## EXERCISE
Search the material for "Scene" and show all lines that contain it.

## EXTRACTED RECORDS
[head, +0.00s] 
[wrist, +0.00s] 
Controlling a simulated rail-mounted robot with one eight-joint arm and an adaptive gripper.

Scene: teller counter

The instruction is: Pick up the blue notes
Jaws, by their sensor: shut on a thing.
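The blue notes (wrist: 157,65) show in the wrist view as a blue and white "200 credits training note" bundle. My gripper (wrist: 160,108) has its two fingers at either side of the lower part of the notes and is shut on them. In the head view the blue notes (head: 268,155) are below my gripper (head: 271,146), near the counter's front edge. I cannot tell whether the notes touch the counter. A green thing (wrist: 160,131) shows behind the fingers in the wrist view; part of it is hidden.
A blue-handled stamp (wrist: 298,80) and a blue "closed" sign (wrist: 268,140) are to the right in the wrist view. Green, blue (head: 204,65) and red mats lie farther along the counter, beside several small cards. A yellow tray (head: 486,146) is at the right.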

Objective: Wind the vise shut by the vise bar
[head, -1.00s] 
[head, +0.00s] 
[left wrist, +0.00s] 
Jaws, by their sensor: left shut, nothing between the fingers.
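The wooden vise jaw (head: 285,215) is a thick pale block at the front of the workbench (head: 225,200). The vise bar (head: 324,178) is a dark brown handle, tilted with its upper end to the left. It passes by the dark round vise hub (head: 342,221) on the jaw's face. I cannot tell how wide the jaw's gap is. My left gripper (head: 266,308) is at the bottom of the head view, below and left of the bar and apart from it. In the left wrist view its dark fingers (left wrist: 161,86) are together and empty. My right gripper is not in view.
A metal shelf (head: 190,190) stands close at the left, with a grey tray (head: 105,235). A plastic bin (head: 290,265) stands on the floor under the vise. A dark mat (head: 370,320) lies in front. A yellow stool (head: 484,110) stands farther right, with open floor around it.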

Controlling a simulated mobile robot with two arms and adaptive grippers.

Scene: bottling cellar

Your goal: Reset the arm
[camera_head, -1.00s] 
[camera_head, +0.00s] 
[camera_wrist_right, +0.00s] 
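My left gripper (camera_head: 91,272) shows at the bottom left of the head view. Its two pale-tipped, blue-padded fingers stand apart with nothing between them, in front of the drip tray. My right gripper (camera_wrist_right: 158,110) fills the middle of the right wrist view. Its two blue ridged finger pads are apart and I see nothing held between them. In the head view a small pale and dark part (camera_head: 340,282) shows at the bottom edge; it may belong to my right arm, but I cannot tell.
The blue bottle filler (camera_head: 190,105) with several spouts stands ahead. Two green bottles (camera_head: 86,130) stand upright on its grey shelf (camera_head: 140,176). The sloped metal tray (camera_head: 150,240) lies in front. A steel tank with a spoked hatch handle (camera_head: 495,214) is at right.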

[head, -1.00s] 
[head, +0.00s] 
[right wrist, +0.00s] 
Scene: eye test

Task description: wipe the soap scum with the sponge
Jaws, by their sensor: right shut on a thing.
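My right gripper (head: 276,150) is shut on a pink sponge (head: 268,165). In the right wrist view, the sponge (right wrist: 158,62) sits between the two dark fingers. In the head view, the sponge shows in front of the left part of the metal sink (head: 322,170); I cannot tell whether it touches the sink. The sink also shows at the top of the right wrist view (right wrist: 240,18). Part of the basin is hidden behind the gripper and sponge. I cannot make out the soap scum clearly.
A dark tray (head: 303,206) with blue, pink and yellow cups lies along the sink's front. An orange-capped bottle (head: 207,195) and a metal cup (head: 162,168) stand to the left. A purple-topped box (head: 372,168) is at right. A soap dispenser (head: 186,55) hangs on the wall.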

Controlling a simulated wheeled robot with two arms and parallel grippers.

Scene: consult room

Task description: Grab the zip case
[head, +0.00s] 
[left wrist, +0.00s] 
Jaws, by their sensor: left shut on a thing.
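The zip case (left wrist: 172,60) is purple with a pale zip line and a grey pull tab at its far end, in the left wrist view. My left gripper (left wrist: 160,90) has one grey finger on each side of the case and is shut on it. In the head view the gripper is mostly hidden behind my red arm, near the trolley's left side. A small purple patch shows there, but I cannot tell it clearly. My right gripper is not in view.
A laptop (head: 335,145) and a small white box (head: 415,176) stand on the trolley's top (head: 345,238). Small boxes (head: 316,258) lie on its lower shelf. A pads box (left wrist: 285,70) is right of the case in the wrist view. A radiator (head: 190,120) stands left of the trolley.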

--

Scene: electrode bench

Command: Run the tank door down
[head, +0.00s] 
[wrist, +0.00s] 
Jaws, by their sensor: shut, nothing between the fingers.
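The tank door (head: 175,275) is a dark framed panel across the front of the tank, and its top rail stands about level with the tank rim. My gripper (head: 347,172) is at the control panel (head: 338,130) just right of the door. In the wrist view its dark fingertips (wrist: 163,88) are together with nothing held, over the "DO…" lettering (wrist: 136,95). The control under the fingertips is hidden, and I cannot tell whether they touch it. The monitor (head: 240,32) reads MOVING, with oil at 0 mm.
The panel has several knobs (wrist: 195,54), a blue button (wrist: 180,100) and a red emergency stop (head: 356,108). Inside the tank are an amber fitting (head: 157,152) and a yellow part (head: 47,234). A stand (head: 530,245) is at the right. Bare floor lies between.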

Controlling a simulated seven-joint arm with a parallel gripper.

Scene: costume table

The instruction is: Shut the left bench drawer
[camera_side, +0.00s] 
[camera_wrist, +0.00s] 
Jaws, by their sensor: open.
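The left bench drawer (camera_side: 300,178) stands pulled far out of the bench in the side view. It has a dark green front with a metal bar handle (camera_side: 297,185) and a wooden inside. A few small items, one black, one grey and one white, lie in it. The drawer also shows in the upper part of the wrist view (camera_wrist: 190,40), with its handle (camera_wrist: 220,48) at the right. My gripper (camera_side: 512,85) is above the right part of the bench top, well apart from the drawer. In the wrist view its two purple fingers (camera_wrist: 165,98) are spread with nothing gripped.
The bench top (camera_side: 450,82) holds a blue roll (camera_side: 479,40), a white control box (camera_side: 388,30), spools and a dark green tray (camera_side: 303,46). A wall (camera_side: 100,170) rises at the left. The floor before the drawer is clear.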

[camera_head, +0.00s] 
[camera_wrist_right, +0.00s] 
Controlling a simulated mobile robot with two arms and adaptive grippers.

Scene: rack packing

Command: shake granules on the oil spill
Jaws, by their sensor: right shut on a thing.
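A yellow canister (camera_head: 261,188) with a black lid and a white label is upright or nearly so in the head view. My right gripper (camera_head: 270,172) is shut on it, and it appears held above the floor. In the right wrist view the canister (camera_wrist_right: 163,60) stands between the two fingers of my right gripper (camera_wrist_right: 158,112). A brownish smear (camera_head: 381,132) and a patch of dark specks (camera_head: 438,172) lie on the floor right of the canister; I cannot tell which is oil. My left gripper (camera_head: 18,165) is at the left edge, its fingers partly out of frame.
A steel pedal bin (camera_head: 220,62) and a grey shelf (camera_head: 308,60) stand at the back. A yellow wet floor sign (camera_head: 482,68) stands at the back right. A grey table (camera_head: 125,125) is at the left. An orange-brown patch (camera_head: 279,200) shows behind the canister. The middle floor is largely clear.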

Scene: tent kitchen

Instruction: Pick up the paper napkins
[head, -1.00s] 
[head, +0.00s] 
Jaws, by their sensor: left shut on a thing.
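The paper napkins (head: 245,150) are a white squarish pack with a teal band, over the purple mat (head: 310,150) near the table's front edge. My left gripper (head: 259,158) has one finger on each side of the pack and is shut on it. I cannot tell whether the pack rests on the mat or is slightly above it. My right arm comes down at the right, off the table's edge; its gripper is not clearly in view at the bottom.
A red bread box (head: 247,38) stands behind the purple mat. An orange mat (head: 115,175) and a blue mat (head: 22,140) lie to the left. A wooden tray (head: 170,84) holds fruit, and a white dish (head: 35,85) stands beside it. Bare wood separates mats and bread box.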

## WRITTEN ANSWER
Scene: teller counter
Scene: bottling cellar
Scene: eye test
Scene: consult room
Scene: electrode bench
Scene: costume table
Scene: rack packing
Scene: tent kitchen

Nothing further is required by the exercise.